Las nuevas tecnologías condicionan los modelos económicos que determinan la vida en el entorno urbano y en los restos del rural, que va en desventaja, ya que ha sido despojado del modelo social que aportaba las respuestas necesarias y posibilitaba la vida. En la próxima década, caerá el 70 % de lo que ahora se conoce como empleo, generando bolsas de pobreza y sin alternativa realista que no apueste por la renta básica de las iguales.
Deseconomizar la vida y apostar por la renta básica de las iguales
Deben diseñarse estrategias que generen mecanismos ecosociales y económicos que posibiliten esta opción de vida en el territorio.
Llevo años viviendo y trabajando en el desarrollo de proyectos rurales y, en la medida de lo posible, ayudo a personas con su retorno al campo. Se publican muchos datos sobre despoblación o envejecimiento de la población rural, pero, quizá por desinterés de las administraciones, nunca he visto un estudio sobre cuánta gente en la urbe estaría dispuesta a venir aquí. Seguramente hay muchas personas jóvenes que buscan vivir de otra manera y en contacto con la naturaleza, por eso deben diseñarse estrategias que generen mecanismos ecosociales y económicos que posibiliten esta opción de vida en el territorio.
Los ayuntamientos de mi entorno hacen algún movimiento puntual pero sin continuidad, sin estrategias a largo plazo y sin resultados. Necesitamos que se pueda vivir dignamente de la agricultura y la ganadería familiar, pero también de otras cosas. Necesitamos servicios básicos para la vida, infraestructuras y mejoras en las comunicaciones, servicios sanitarios cercanos y disponibles, opciones de transporte y posibilidades de participación en las instituciones. Necesitamos una gestión sostenible del entorno y un cuidado responsable del territorio. Necesitamos la llegada de personas que ayuden a articular una sociedad viva y plural, que defiendan la soberanía de la alegría, compartiendo culturas, creación artística, música, agroecología, protección y regeneración de bosques y un largo etcétera. Que activen los recursos dormidos de los territorios que habitamos.

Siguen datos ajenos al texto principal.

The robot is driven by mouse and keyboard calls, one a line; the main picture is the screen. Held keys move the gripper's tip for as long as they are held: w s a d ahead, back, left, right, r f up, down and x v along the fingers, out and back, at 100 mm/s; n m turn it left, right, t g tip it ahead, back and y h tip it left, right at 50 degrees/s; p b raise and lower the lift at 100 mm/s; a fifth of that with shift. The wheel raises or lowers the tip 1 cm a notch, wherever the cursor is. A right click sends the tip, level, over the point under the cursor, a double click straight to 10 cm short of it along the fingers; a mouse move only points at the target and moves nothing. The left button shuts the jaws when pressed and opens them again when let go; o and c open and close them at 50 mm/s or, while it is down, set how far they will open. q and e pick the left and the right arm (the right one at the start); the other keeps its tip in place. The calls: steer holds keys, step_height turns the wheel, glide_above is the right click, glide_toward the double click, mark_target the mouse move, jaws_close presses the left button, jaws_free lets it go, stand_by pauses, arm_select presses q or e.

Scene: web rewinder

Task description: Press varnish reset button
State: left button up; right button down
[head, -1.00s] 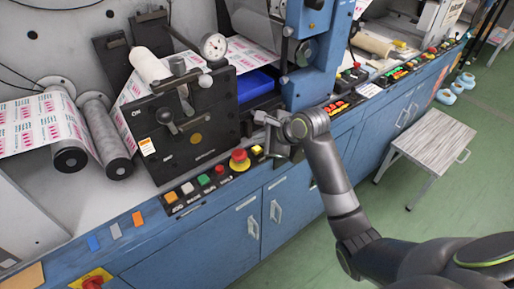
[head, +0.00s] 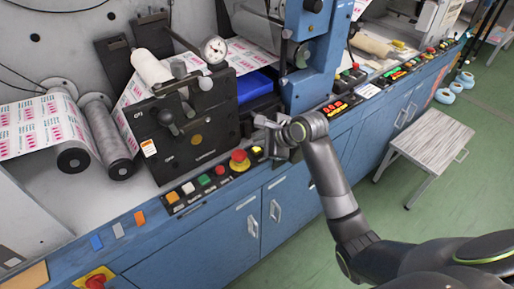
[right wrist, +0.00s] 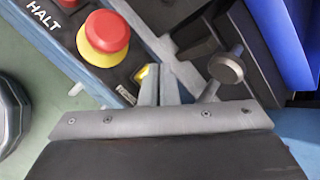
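A small yellow button (head: 257,151) sits on the dark control strip, just right of the red mushroom stop button. It also shows in the right wrist view (right wrist: 143,73), partly hidden by my fingers, with a label too small to read. I cannot confirm that it is the varnish reset button. My right gripper (right wrist: 159,72) has its two fingers close together at the picture's middle, empty, with the tips at the edge of the yellow button. I cannot tell whether they touch it. My left gripper is not in view.
The red stop button (right wrist: 106,32) on its yellow base is close by, near the HALT lettering. A grey round knob (right wrist: 227,68) stands right of my fingers. Green, white and orange buttons (head: 188,188) line the strip. A stool (head: 428,142) stands on the floor at right.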

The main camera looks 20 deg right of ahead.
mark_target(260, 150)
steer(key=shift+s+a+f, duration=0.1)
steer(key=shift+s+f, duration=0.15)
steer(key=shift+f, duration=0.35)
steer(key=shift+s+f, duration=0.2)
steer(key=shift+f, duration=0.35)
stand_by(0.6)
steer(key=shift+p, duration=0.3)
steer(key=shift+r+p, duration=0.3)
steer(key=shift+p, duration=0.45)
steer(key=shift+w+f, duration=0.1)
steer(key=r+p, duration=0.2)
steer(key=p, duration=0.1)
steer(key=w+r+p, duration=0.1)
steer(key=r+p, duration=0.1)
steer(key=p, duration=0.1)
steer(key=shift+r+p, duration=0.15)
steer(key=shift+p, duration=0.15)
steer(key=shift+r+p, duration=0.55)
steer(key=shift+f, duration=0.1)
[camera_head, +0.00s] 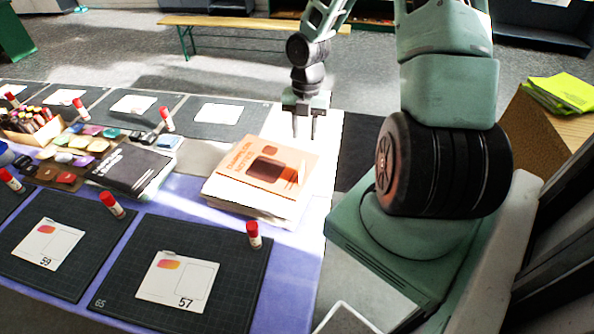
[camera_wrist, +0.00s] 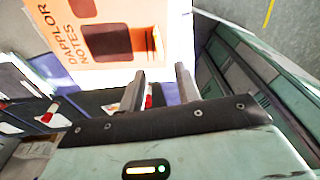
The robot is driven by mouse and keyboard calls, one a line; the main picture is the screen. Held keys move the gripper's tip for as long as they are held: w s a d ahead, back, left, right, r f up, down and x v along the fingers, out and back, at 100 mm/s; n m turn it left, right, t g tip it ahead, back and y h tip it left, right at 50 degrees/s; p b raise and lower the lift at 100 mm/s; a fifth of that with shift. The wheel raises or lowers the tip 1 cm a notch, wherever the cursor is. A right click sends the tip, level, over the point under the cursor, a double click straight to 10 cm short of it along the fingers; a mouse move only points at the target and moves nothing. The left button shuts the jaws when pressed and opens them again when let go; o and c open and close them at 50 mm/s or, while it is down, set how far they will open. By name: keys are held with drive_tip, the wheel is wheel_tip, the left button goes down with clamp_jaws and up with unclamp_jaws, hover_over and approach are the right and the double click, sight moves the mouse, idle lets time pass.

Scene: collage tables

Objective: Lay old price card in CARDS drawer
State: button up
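My gripper (camera_head: 305,132) hangs just behind the stack topped by an orange book, over the white table strip. Its two fingers point down and stand apart. In the wrist view the fingers (camera_wrist: 161,74) are also apart, with nothing held between them. A white card marked 57 (camera_head: 178,281) lies on the front right dark mat. A white card marked 59 (camera_head: 47,246) lies on the mat to its left. I cannot tell which card, if any, is the old price card. No drawer marked CARDS can be made out in either view.
The orange-covered stack (camera_head: 265,174) stands near my gripper; its cover also fills the upper wrist view (camera_wrist: 105,30). A dark book (camera_head: 128,168), glue sticks (camera_head: 253,235) and several cutting mats (camera_head: 222,121) crowd the table. Yellow-green sheets (camera_head: 562,92) lie at the right. A bench (camera_head: 240,22) stands behind.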

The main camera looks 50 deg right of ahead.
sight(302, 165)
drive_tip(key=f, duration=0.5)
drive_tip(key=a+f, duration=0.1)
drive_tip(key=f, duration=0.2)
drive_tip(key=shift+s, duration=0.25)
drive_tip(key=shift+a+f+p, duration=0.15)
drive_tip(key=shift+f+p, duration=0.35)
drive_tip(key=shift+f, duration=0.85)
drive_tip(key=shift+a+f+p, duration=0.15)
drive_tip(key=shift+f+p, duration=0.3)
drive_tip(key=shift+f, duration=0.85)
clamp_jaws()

Para conseguirlo necesitamos deseconomizar la vida y apostar por la renta básica de las iguales. Hay que exigir a las administraciones estrategias para fijar población y atraer nuevos pobladores; en todos los territorios existen miles de viviendas vacías, ruinas que se pueden recuperar y recursos básicos para la vida que no se están gestionando. Hay que animar a las universidades, colegios y otros centros de formación a trabajar en el aula más grande que tenemos, que es el territorio; salir de las microaulas por las ventanas, dejar de mirar el móvil y el ordenador, mirar nuestras manos y el horizonte.
Las nuevas tecnologías por contraposición de modelos también nos muestran caminos. Sepamos utilizarlas, pues son inevitables.